Ai giovani spesso si dice che devono scegliere “un’unica strada” per il futuro. La tua biografia racconta invece di un percorso che si dirama non solo in più generi cinematografici e ruoli, ma anche in mestieri completamente diversi tra loro. Che consiglio daresti a un giovane che oggi cerca la propria direzione?

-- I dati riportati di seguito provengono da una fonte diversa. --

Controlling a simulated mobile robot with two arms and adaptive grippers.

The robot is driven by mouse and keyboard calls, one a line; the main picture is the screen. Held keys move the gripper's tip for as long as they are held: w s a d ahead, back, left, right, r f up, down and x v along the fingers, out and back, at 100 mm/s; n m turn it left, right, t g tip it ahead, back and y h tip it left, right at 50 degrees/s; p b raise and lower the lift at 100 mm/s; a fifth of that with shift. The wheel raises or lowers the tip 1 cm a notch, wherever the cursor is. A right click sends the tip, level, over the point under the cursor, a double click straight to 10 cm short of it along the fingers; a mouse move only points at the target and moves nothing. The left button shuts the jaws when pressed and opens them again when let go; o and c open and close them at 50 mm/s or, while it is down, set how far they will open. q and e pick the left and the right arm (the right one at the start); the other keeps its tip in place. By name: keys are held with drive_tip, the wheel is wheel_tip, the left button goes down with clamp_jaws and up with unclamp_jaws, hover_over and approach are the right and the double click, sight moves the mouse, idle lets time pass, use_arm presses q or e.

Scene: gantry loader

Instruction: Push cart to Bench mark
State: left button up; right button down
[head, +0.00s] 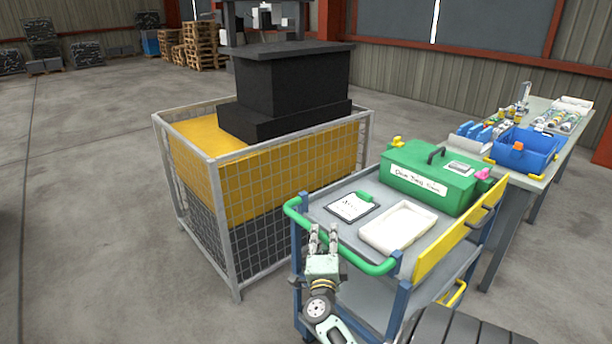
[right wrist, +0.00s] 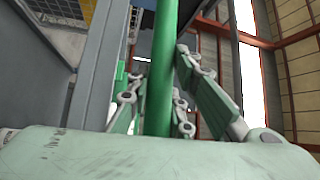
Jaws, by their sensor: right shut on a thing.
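The cart (head: 330,187) stands at the lower right of the head view, with grey shelves, blue posts and a green push handle (head: 372,267) at its near end. On its top are a green case (head: 425,180), a white tray (head: 397,226) and a clipboard (head: 350,206). My right gripper (head: 323,236) is at the handle. In the right wrist view the green handle bar (right wrist: 162,70) runs between the fingers, and the gripper is shut on it. My left gripper is not in view. No Bench mark on the floor can be made out.
A wire mesh cage (head: 225,240) with a yellow and black load stands just left of the cart. A bench (head: 550,122) with a blue bin (head: 525,150) stands behind the cart at right. Pallets (head: 200,45) stand far back. The floor at left is clear.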

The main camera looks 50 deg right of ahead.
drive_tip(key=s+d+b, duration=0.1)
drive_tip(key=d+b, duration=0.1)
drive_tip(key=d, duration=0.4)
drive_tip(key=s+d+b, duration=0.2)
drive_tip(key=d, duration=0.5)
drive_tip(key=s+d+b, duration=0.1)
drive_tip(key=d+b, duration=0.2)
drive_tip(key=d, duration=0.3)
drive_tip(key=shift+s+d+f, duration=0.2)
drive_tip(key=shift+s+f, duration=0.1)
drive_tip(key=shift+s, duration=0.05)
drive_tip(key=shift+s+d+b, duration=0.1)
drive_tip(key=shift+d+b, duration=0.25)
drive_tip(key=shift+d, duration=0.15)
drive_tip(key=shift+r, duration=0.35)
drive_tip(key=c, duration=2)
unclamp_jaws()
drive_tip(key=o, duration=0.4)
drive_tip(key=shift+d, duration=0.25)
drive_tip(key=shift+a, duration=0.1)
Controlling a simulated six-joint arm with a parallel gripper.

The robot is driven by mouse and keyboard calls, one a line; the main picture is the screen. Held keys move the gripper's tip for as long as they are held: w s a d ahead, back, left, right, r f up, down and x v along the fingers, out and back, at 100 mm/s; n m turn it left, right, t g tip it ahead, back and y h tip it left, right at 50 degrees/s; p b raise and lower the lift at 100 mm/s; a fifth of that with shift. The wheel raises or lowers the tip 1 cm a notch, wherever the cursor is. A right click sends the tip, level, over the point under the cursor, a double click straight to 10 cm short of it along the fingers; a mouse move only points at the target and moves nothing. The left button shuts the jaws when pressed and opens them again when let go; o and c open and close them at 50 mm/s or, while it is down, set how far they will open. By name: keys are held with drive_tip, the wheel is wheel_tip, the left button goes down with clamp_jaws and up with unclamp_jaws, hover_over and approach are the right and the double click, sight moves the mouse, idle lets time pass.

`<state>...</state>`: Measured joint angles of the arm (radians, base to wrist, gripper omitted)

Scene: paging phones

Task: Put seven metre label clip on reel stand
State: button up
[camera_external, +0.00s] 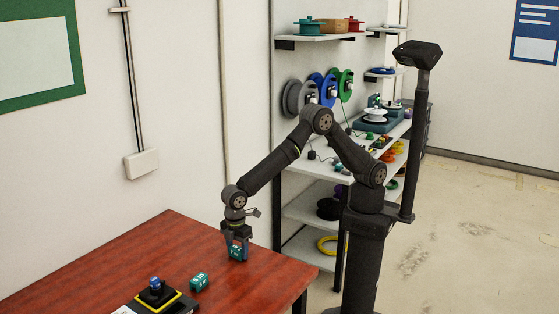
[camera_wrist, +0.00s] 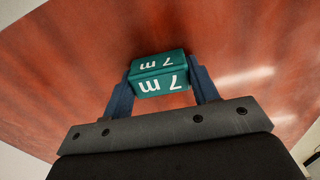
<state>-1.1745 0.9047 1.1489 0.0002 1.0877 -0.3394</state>
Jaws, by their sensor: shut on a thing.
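The seven metre label clip (camera_wrist: 160,76) is a teal block with "7 m" in white on two faces. My gripper (camera_wrist: 163,84) is shut on it, one blue finger on each side. In the external view my gripper (camera_external: 237,242) points down over the right part of the red table, with the clip (camera_external: 237,252) between the fingers, at or just above the tabletop; I cannot tell which. The reel stand (camera_external: 157,296), a black base with yellow edging and a blue-topped post, stands at the front of the table, left of my gripper.
Another teal label clip (camera_external: 199,282) lies on the red table (camera_external: 120,262) between the reel stand and my gripper. Shelves (camera_external: 300,163) with reels stand behind my arm. The table's back left is clear.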

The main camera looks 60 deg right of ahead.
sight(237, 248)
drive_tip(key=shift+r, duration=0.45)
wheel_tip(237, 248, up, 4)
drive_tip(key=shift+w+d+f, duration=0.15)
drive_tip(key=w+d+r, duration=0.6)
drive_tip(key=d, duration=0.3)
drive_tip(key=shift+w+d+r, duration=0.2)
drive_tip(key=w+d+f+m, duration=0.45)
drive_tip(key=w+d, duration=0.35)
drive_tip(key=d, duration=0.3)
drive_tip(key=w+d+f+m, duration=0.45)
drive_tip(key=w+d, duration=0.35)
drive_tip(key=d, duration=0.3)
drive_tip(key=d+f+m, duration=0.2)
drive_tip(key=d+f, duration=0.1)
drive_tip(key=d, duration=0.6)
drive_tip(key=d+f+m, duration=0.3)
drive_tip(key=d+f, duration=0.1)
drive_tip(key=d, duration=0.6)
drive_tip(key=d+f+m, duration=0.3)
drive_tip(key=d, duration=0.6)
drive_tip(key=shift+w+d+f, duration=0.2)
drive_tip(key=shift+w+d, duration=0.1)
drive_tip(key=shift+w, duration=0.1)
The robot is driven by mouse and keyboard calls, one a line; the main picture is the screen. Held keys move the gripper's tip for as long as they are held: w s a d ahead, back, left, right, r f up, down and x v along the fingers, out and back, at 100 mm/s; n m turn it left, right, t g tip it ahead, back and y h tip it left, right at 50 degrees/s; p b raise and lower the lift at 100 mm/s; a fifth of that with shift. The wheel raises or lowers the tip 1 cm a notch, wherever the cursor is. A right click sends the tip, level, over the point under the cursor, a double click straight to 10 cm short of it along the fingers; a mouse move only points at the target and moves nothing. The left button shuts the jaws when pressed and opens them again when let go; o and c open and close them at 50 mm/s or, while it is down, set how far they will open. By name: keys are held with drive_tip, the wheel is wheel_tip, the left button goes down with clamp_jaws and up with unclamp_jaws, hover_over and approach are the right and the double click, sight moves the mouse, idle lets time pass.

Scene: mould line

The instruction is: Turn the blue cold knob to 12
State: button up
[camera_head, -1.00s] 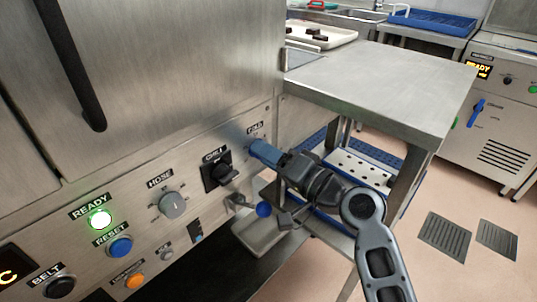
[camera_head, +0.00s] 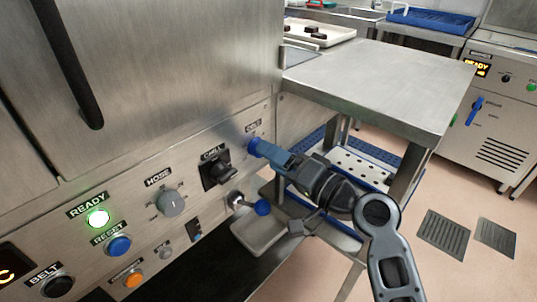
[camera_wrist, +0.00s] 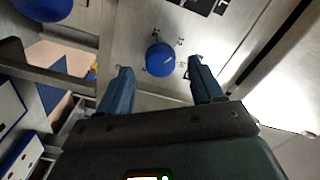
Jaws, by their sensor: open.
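The blue cold knob (camera_wrist: 160,60) is on the steel panel in the wrist view, with a pale pointer line slanting to the upper right. Small marks surround it, too blurred to read. In the head view the knob (camera_head: 254,147) shows under the label COLD, at the panel's right end. My gripper (camera_wrist: 161,68) is open, its two blue-grey fingers apart on either side of the knob in the wrist view, with gaps between them and it. In the head view my gripper (camera_head: 270,154) is just to the right of the knob, partly overlapping it.
The black CHILL switch (camera_head: 218,168), grey HOSE knob (camera_head: 171,203), blue RESET button (camera_head: 119,246) and a blue ball-ended lever (camera_head: 262,208) are left of or below my gripper. A steel table (camera_head: 385,75) stands close at the right.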

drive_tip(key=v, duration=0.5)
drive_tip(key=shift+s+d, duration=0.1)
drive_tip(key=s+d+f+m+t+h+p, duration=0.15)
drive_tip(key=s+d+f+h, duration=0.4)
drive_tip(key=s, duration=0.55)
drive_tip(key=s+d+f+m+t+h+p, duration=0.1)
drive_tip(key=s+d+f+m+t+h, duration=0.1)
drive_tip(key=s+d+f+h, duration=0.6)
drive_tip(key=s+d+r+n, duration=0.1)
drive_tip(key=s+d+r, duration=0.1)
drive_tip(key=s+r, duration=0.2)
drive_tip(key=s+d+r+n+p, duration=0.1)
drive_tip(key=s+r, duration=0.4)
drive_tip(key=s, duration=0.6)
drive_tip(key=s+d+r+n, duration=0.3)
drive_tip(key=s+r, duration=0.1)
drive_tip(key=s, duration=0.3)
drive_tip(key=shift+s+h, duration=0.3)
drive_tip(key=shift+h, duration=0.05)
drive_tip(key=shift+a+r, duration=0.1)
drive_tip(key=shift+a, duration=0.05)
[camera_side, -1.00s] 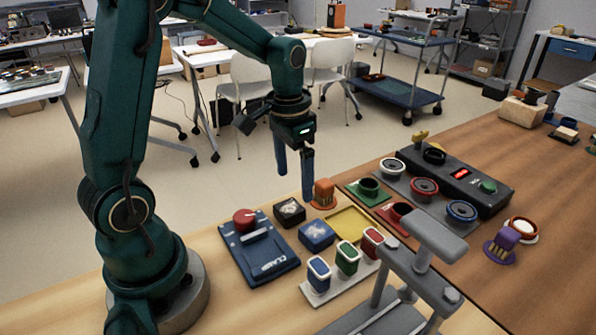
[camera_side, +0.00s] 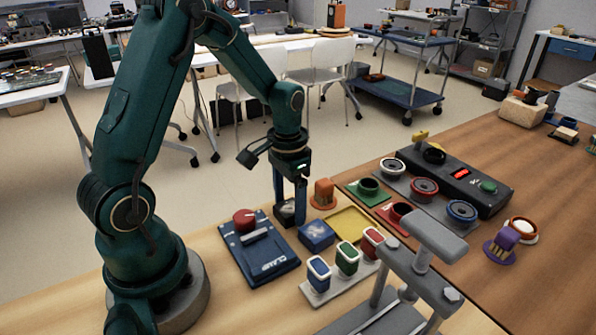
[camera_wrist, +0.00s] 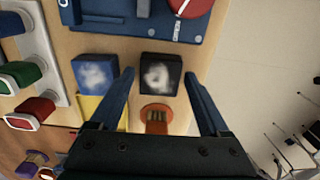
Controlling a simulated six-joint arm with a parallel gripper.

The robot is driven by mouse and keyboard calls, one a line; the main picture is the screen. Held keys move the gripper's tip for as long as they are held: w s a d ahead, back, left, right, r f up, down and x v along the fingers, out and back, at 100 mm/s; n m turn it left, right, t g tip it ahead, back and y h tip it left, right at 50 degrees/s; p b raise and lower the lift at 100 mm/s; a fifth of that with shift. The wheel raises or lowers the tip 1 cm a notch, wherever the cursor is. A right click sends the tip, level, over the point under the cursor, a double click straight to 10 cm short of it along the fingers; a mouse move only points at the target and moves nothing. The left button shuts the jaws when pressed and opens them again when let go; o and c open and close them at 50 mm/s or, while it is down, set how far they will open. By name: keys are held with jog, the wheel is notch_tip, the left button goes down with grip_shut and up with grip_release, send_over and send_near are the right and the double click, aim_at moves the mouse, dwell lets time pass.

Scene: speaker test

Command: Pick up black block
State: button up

La cosa fondamentale è seguire la propria passione, innanzitutto è necessario individuarla. Per fare arte e cinema è indispensabile una vocazione, perché è un mestiere difficile, si è senza soldi, è difficilissimo sopravvivere, dunque è necessaria una grande determinazione che non può che essere animata da una passione inesauribile, un’ostinazione, una vocazione appunto. Se invece si sceglie di intraprendere questa strada convinti di andare a fare un lavoro come tanti altri non si dura molto, anche perché in questo percorso professionale è sempre necessario mettersi in discussione, è necessario accettare fallimenti come possibilità di crescita, quindi è fondamentale avere già una predisposizione a questo tipo di approccio.
Quali sono i tuoi maestri, i tuoi punti di riferimento, le persone o le opere che ti hanno insegnato a raccontare il mondo?
Io dico sempre che l’unico maestro che ho avuto in vita è stato Piero Tosi, il grande costumista di Luchino Visconti (e non solo), su cui io ho anche fatto un paio di documentari. Piero è stato mio insegnante del corso di costume al Centro Sperimentale, e con lui è nata un’amicizia profonda che mi ha riempito il cuore e mi ha fatto capire anche tante cose in merito alla composizione e all’immagine. L’insegnamento più bello che Piero mi ha lasciato è quello di non avere paura della bellezza, di credere nella bellezza, nell’estetica e nella costruzione di un immaginario di bellezza. Spesso si ha paura di creare un’estetica della bellezza perché si ha il terrore di cadere nell’estetismo, che è effettivamente un rischio, però purtroppo la contropartita di questa paura è l’appiattimento, il naturalismo sciapo, che poi rischia di essere televisivo, omologante e convenzionale.